GIVEN REQUEST. Extract all data as written.

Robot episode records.
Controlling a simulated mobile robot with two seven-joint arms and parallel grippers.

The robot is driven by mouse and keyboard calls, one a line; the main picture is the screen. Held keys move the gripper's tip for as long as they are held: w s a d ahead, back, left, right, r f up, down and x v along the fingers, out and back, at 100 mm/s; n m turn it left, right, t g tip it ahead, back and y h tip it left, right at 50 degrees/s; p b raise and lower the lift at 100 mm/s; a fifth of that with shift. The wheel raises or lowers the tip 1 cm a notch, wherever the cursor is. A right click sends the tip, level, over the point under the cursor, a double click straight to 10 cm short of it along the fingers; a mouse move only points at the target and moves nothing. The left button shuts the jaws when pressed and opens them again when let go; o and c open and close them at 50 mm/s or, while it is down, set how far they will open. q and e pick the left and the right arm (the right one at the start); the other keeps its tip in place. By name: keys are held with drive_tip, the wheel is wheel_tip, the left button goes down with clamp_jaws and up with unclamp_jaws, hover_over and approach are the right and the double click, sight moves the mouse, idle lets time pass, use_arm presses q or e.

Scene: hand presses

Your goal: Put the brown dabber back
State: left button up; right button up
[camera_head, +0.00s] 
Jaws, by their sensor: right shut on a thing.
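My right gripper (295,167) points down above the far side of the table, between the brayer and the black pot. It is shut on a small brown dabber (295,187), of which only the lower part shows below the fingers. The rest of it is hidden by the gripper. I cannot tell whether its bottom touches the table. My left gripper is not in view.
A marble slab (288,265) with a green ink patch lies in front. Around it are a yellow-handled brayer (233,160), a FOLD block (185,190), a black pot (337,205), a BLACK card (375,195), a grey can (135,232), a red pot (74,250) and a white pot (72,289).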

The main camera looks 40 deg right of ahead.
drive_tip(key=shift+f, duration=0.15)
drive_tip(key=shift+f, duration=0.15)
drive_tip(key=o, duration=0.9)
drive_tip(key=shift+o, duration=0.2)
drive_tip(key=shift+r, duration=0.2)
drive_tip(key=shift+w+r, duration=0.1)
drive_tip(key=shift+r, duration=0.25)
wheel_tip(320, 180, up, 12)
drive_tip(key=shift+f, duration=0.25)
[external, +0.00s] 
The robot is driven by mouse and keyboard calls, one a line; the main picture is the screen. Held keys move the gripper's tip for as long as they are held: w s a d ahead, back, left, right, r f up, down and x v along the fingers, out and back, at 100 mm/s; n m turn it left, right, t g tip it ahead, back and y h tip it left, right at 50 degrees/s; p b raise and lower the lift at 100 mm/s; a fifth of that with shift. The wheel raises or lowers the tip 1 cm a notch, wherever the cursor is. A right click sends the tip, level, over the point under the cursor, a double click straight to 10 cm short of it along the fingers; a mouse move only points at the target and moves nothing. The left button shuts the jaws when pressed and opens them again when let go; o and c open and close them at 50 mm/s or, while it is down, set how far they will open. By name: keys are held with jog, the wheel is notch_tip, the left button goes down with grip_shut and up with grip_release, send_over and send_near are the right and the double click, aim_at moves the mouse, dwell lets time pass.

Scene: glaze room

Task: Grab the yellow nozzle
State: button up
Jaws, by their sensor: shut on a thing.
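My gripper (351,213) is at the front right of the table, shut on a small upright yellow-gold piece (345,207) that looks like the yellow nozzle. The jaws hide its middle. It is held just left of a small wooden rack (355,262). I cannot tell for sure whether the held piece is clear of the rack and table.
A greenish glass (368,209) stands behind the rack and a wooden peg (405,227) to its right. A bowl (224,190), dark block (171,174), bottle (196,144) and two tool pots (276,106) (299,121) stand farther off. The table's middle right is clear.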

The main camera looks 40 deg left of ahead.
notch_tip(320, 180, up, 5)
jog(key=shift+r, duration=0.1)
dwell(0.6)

RESPONSE TO THE EXERCISE.
Controlling a simulated mobile robot with two seven-joint arms and parallel grippers.

The robot is driven by mouse and keyboard calls, one a line; the main picture is the screen. Held keys move the gripper's tip for as long as they are held: w s a d ahead, back, left, right, r f up, down and x v along the fingers, out and back, at 100 mm/s; n m turn it left, right, t g tip it ahead, back and y h tip it left, right at 50 degrees/s; p b raise and lower the lift at 100 mm/s; a fifth of that with shift. The wheel raises or lowers the tip 1 cm a notch, wherever the cursor is. A right click sends the tip, level, over the point under the cursor, a double click straight to 10 cm short of it along the fingers; a mouse move only points at the target and moves nothing. The left button shuts the jaws when pressed and opens them again when let go; o and c open and close them at 50 mm/s or, while it is down, set how far they will open. q and e pick the left and the right arm (the right one at the start); the other keeps its tip in place. By name: keys are held with drive_tip, the wheel is wheel_tip, the left button goes down with clamp_jaws and up with unclamp_jaws, hover_over and approach are the right and the double click, sight moves the mouse, idle lets time pass, use_arm presses q or e.

Scene: hand presses

Your goal: Put the brown dabber back
State: left button up; right button up
[camera_head, +0.00s] 
Jaws, by their sensor: right shut on a thing.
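My right gripper (295,167) points down above the far side of the table, between the brayer and the black pot. It is shut on a small brown dabber (295,187), of which only the lower part shows below the fingers. The rest of it is hidden by the gripper. I cannot tell whether its bottom touches the table. My left gripper is not in view.
A marble slab (288,265) with a green ink patch lies in front. Around it are a yellow-handled brayer (233,160), a FOLD block (185,190), a black pot (337,205), a BLACK card (375,195), a grey can (135,232), a red pot (74,250) and a white pot (72,289).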

The main camera looks 40 deg right of ahead.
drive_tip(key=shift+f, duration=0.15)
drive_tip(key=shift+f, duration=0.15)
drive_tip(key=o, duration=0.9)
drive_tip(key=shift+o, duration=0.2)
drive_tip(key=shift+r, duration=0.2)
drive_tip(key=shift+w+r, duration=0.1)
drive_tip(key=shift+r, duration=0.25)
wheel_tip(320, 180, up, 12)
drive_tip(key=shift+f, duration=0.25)
[external, +0.00s] 
The robot is driven by mouse and keyboard calls, one a line; the main picture is the screen. Held keys move the gripper's tip for as long as they are held: w s a d ahead, back, left, right, r f up, down and x v along the fingers, out and back, at 100 mm/s; n m turn it left, right, t g tip it ahead, back and y h tip it left, right at 50 degrees/s; p b raise and lower the lift at 100 mm/s; a fifth of that with shift. The wheel raises or lowers the tip 1 cm a notch, wherever the cursor is. A right click sends the tip, level, over the point under the cursor, a double click straight to 10 cm short of it along the fingers; a mouse move only points at the target and moves nothing. The left button shuts the jaws when pressed and opens them again when let go; o and c open and close them at 50 mm/s or, while it is down, set how far they will open. By name: keys are held with jog, the wheel is notch_tip, the left button goes down with grip_shut and up with grip_release, send_over and send_near are the right and the double click, aim_at moves the mouse, dwell lets time pass.

Scene: glaze room

Task: Grab the yellow nozzle
State: button up
Jaws, by their sensor: shut on a thing.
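My gripper (351,213) is at the front right of the table, shut on a small upright yellow-gold piece (345,207) that looks like the yellow nozzle. The jaws hide its middle. It is held just left of a small wooden rack (355,262). I cannot tell for sure whether the held piece is clear of the rack and table.
A greenish glass (368,209) stands behind the rack and a wooden peg (405,227) to its right. A bowl (224,190), dark block (171,174), bottle (196,144) and two tool pots (276,106) (299,121) stand farther off. The table's middle right is clear.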

The main camera looks 40 deg left of ahead.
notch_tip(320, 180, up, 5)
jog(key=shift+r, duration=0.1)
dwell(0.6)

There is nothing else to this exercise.